**WORK INSTRUCTIONS:** Images are not part of the copy; write out the rest of the data exactly as given.

**SOURCE MATERIAL:**
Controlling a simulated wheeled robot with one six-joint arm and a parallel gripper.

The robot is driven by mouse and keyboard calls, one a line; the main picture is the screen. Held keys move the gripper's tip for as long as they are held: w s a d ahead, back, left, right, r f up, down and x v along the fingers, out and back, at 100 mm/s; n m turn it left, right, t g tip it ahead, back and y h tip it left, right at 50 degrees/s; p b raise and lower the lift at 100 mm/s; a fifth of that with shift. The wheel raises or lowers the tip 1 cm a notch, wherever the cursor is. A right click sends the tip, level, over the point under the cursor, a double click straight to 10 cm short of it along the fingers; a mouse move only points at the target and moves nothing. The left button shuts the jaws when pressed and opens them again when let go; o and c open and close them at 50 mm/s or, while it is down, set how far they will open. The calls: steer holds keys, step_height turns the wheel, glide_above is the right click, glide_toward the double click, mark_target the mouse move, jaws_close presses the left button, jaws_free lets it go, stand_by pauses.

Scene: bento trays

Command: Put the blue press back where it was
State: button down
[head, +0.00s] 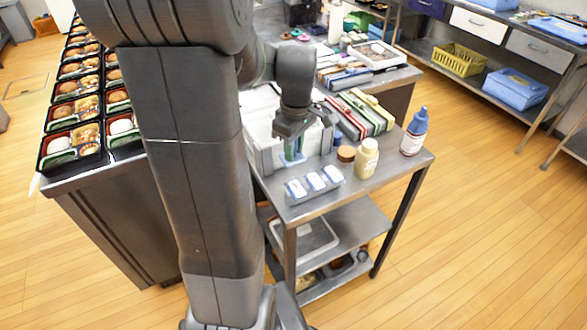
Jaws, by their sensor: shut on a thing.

**REPLY:**
Controlling a simulated wheeled robot with one six-joint arm and a parallel gripper.

The robot is driven by mouse and keyboard calls, one a line; the main picture is the screen. Held keys move the gripper's tip for as long as they are held: w s a d ahead, back, left, right, r f up, down and x v along the fingers, out and back, at 100 mm/s; n m turn it left, right, t g tip it ahead, back and y h tip it left, right at 50 degrees/s; p b raise and lower the lift at 100 mm/s; a fifth of that with shift. The wheel raises or lowers the tip 1 cm a notch, wherever the cursor is. A right click sends the tip, level, over the point under the cursor, a double click straight to 10 cm short of it along the fingers; a mouse move only points at the target and moves nothing. The left button shuts the jaws when pressed and opens them again when let go; o and c open and close them at 50 mm/s or, while it is down, set how far they will open. The calls: steer holds keys, step_height turns the wheel, glide_above is the right click, glide_toward the double click, mark_target the mouse move, jaws_close presses the left button, jaws_free lets it go, stand_by pauses.

Scene: bento trays

Command: Put the blue press back where it was
State: button down
[head, +0.00s] 
Jaws, by their sensor: shut on a thing.

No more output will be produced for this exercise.